Prompt
The exercise asks you to copy every line below in which "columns" appears.

Collected material
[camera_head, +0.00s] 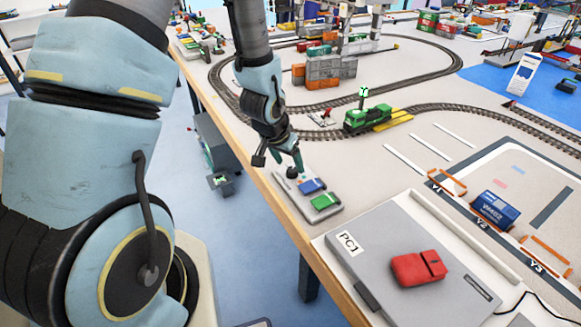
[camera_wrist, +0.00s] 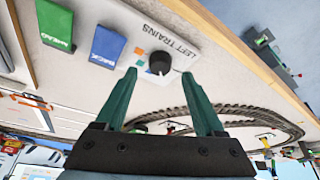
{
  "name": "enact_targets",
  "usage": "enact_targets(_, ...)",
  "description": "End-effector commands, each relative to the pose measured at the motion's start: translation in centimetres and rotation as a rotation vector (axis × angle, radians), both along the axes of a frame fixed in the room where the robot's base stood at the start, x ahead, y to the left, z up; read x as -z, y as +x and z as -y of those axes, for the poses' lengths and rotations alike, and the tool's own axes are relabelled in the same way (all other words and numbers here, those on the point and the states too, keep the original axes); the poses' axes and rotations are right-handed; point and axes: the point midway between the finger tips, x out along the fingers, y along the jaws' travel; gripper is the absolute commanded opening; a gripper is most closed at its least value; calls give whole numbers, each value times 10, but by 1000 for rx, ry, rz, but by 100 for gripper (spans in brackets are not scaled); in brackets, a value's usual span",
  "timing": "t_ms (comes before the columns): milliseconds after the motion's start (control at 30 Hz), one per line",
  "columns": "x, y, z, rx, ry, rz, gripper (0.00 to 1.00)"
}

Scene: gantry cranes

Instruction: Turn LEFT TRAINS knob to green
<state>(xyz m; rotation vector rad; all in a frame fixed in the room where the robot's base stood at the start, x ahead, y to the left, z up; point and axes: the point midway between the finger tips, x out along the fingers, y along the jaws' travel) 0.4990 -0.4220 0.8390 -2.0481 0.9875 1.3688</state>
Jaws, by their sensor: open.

Answer to the task
  "timing": "t_ms (comes before the columns): milliseconds after the motion's start (control at 30 Hz), one per line",
  "columns": "x, y, z, rx, ry, rz, gripper (0.00 to 1.00)"

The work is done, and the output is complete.